“How can we improve our employee experience?”
The question of “how to improve the employee experience?” is one being posed right now by an increasing number of businesses. They recognise the need go beyond employee engagement to focus on their experience more holistically. So, what does this look like? Well, sadly there’s no a ready-made template but there are principles and practices that are common to organisations known for being great places to work. We explore some of these and look at an Airbnb case study example.
Five key ingredients of the employee experience
The first thing to say is that engagement remains a crucial piece of the puzzle. However, what we’re saying is that it is just one of three pieces, along with enablement and empowerment. Organisations that offer a great employee experience tick all three boxes.
So, how do they do this and what is it that the best organisations – we all know the ones (Google, Facebook, Apple et al.) – do differently to attract top talent? Industry expert Josh Bersin highlights five areas in which “Simply Irresistible” organisations, as he calls them, excel in the employee experience they offer.
1. Providing meaningful work
If employees are to perform at their best, they need a clear purpose, to know how their own job role supports bigger organisational goals and, more than this, to know why they’re doing what they’re doing. As Simon Sinek tells us, the ‘why’ is really important from an emotional standpoint; we need this meaning. And, moreover, people need to be empowered and given the freedom to be creative if they’re to flourish.
2. Having great managers
Line managers have a huge bearing on our employee engagement. But what is it that separates the best from a just okay manager? Well, while individual styles may differ, the best managers are all able to coach people, to provide quality feedback, to aid personal development and to set stretching but attainable objectives. In short, they’re able to harness and nurture potential, to make people feel valued, to empower them and to drive improved performance.
3. Enabling growth and development
Career development opportunities is a really common driver of engagement. So, where employees find there’s no career path or no possibilities for them to advance themselves, they tend to vote with their feet. This is particularly the case with top performers.
Employees should be provided access to relevant training and, just as importantly, be supported and given time to focus on developmental activities within the working day. The very best companies recognise the benefits for both individuals and the organisation in doing this, fostering a culture of continuous learning.

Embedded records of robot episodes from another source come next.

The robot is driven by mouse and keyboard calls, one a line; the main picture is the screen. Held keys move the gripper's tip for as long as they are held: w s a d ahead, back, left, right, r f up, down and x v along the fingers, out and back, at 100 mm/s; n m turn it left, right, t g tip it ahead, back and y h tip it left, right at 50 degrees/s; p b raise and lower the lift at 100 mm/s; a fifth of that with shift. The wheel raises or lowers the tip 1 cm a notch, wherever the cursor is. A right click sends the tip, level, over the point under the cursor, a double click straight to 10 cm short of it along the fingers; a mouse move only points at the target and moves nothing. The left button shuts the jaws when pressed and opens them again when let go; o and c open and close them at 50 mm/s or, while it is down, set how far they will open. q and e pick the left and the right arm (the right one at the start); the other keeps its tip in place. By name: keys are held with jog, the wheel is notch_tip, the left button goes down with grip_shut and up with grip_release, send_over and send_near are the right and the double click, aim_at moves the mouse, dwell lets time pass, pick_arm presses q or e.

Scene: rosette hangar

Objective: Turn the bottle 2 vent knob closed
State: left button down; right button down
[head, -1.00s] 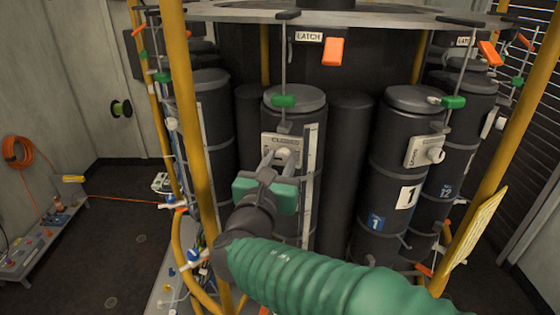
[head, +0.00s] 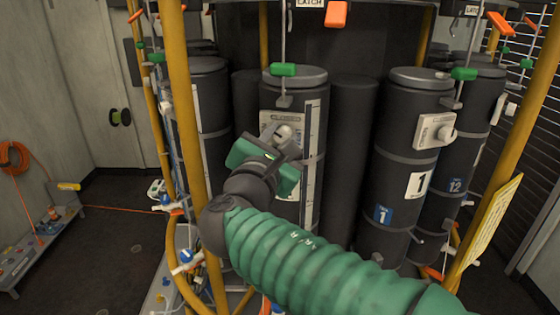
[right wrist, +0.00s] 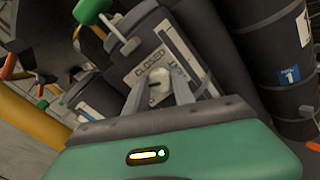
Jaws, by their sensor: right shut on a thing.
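The dark bottle (head: 312,78) stands upright in the middle of the head view; no number shows on it. Its pale vent plate (head: 282,118) also shows in the right wrist view, with the word CLOSED (right wrist: 148,61) above the knob. The pale vent knob (head: 284,132) sits between the fingertips of my right gripper (head: 281,137). In the right wrist view the knob (right wrist: 159,82) is held between the two grey fingers. The gripper is rolled relative to the upright bottle. The knob's exact angle is hard to tell. My left gripper is not in view.
Bottle 1 (head: 404,160) with its own vent knob (head: 443,132) stands to the right. A green-handled latch (head: 284,70) hangs just above the held knob. Yellow posts (head: 190,150) rise left and right (head: 510,150). A low bench (head: 35,240) is at the far left.

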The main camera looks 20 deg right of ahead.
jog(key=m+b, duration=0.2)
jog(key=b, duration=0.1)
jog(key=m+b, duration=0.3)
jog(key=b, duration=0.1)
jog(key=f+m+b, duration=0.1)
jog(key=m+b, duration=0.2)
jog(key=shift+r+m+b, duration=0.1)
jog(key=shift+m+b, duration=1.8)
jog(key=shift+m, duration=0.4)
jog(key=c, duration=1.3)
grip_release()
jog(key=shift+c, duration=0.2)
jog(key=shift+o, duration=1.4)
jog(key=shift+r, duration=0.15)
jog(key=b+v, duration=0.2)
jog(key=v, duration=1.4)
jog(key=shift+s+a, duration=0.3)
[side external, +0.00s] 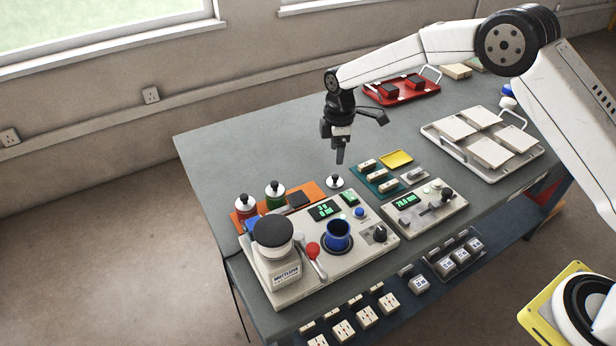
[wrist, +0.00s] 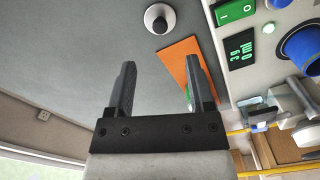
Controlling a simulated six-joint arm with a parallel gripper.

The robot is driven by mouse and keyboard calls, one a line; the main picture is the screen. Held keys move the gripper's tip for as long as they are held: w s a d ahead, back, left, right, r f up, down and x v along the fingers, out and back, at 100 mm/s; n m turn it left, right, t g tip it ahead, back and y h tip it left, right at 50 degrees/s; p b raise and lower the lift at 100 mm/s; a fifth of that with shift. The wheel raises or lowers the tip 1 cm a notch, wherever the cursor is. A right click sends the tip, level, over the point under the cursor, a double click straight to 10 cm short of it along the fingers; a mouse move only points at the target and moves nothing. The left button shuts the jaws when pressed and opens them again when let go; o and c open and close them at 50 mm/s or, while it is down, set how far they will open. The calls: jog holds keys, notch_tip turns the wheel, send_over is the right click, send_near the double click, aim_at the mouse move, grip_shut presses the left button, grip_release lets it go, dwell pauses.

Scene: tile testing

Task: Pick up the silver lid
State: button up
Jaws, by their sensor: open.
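The silver lid (side external: 335,182) is a small round disc with a black knob. It lies on the grey table just behind the machine with the green displays, at the right end of the orange mat. In the wrist view the lid (wrist: 151,21) is near the top edge, beyond the fingertips. My gripper (side external: 339,150) is above and a little behind the lid, apart from it, pointing down. In the wrist view my gripper (wrist: 158,72) has its two fingers spread with nothing between them.
The large machine (side external: 352,262) carries a blue cup (side external: 338,234) and a red-knobbed lever. Red (side external: 245,209) and green (side external: 275,195) bottles stand on the orange mat (side external: 305,190). A tray of tiles (side external: 437,129) is at right. The table's back left is clear.

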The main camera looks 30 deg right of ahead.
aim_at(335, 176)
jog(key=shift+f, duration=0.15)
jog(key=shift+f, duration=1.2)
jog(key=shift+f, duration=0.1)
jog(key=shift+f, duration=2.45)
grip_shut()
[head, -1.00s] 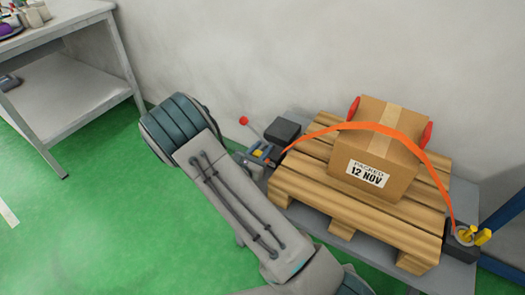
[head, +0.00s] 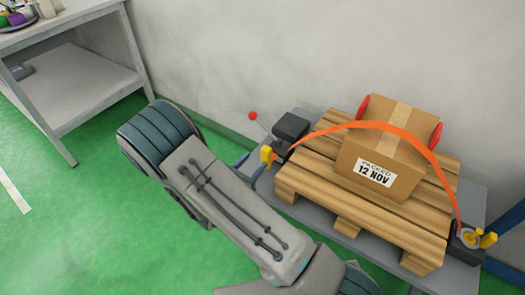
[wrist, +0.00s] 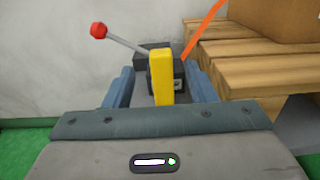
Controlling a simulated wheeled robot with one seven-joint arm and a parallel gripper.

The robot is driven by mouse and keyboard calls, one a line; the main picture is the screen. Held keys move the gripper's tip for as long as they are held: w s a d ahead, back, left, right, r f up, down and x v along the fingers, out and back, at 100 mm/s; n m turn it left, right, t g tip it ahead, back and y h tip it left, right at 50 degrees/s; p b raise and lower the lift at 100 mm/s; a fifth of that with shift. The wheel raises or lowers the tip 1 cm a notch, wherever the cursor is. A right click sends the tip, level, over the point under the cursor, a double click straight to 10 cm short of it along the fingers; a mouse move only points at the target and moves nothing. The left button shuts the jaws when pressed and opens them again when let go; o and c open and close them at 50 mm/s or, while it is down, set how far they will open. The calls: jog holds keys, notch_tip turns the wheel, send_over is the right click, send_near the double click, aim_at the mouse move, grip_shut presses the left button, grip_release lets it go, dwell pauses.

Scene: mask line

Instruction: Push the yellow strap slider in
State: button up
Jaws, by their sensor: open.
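The yellow slider (wrist: 160,76) stands upright in front of a dark block in the wrist view, and its lower end is hidden behind my gripper's body. It also shows in the head view (head: 266,154), at the left end of the orange strap (head: 385,127). My gripper (wrist: 162,92) is open, with one blue finger on each side of the slider and gaps between. In the head view my gripper (head: 252,166) is just left of and below the slider, partly hidden by my arm. I cannot tell whether anything touches the slider.
A dark block (head: 290,125) with a red-knobbed lever (head: 253,116) is behind the slider. The strap arches over a carton (head: 378,150) on a wooden pallet (head: 330,205). Another yellow-topped fitting (head: 486,240) is at right. The wall is close behind; a grey bench (head: 105,90) is at left.

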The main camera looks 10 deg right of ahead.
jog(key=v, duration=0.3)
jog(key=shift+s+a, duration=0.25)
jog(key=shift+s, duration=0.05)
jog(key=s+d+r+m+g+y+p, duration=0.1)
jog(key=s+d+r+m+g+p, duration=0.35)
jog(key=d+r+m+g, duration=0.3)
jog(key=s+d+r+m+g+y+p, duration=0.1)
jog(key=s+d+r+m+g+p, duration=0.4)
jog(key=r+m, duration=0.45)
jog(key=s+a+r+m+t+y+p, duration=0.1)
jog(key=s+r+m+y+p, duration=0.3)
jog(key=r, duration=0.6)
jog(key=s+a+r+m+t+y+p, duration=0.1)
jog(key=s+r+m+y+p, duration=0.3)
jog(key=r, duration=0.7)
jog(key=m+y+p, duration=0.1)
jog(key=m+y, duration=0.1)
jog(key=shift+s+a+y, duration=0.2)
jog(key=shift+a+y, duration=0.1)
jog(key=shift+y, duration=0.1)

4. Nailing the culture and environment
Flexible working is a big draw for today’s employees – they appreciate having an employer that ‘gets’ the need to fit in personal life commitments around work demands. But, amid the shift to more remote working, the physical workplace remains important too. On the practical side, employees must feel they are equipped and enabled to go about their jobs. And the workplace should ideally also foster fun, inclusivity and collaboration; whether that’s achieved through comfy chairs, clever design, standing desks or perks and freebies.

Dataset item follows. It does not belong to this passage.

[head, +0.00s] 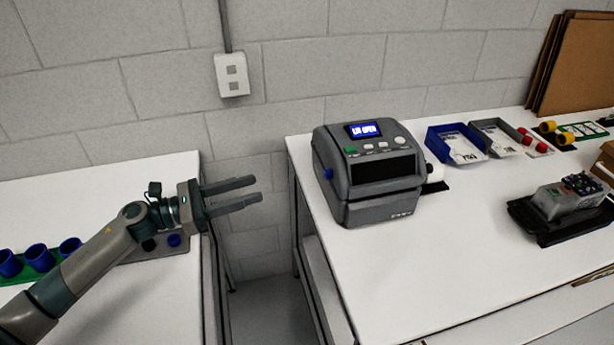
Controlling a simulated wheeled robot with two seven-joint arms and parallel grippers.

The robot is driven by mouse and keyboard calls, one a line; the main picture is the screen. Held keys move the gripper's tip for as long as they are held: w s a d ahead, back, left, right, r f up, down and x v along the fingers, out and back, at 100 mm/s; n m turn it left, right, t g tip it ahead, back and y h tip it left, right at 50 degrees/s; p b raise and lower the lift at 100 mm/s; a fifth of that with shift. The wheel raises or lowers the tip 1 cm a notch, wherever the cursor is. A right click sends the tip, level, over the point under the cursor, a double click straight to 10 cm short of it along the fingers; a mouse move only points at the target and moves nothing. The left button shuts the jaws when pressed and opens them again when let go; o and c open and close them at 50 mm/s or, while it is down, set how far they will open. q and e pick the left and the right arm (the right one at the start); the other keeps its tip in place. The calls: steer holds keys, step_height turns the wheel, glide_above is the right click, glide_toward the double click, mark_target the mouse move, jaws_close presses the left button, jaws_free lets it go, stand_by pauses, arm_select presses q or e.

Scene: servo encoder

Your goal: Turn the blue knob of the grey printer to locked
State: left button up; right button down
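The grey printer (368,173) stands upright on the right-hand white table, near its left edge. Its small lit blue screen (365,130) shows text that seems to read "LID OPEN". The blue knob (328,174) sits on the printer's left side; its turn position is too small to tell. My left gripper (259,189) is open and empty, over the gap between the two tables. It points right toward the printer's left side, with clear space between its fingertips and the knob. My right gripper is not in view.
Behind the printer are a white roll (435,172), a blue tray (456,143) and a grey tray (497,138). A black tray with a grey device (562,200) lies at right. Blue cups (40,257) stand on the left table (100,182). The right table's front (420,260) is clear.

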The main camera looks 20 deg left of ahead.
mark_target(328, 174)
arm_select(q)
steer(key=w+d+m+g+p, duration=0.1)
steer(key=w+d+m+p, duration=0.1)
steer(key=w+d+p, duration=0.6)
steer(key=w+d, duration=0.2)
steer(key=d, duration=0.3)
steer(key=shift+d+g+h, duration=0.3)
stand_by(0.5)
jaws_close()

5. Having strong and empowering leadership
Senior leaders will naturally have a big influence on a business’s fortunes and, with it, how employees experience of working there. It is they that must set a mission that employees both understand and identify with. And, in shaping the leadership style, it’s important that they be seen to ’walk the talk’ in role modelling the values and behaviours that are up on the wall. This, along with being visible and communicating openly and honestly, is vital to building that most priceless of commodities: trust.

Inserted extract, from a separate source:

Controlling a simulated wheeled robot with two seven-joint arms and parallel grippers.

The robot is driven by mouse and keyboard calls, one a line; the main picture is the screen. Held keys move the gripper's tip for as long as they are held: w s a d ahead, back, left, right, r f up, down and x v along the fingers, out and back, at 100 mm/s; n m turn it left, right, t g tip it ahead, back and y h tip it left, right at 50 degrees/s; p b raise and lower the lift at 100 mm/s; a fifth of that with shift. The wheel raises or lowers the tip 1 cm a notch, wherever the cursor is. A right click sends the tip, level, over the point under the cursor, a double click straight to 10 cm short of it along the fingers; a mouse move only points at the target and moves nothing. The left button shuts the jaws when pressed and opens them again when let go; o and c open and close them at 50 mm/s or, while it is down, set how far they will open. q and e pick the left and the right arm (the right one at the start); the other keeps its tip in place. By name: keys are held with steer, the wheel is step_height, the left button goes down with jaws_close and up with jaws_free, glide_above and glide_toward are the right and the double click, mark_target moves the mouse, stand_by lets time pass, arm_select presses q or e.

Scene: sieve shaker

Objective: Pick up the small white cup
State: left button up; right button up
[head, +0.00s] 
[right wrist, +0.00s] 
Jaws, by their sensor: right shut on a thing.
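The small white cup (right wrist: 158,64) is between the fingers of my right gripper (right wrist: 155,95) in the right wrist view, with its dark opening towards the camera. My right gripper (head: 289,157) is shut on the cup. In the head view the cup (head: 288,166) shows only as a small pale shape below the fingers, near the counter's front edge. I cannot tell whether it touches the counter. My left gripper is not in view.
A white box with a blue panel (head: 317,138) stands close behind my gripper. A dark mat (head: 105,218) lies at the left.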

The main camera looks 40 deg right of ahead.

A case study example: Airbnb
Airbnb should be considered a pioneer when it comes to employee experience. In a move that raised more than a few eyebrows in 2015, they appointed a first ‘Chief Employee Experience Officer’. Now it’s pretty clear that they were ahead of the curve as droves of other big businesses have since followed suit. Mark Levy, CEO of Airbnb, offers an insight into how they see the experience their employees have of working there:
“At Airbnb we are focused on bringing to life our mission of creating a world where you can belong anywhere, by creating memorable workplace experiences which span all aspects of how we relate to employees, including how we recruit them, develop them, the work environment we create with them, the type of volunteer experiences we offer them, and the food we share together”.
Here are a few other aspects that characterise the experience employees have of working at Airbnb:
- They recruit people who share their passion, will fit into the collaborative culture and who will truly live their values
- They offer flexibility around when, where and how employees work
- They actively involve employees seeking regular feedback and honing processes and practices as a result
- They reward employees with great perks to such as giving each of them $2,000 a year to holiday in Airbnb residencies around the world.
The employee experience prize
Delivering a great employee experience promises a myriad of benefits for businesses, from better employee retention and increased productivity to an improved customer experience. But perhaps above all others, it turns employees into advocates. And that is powerful indeed.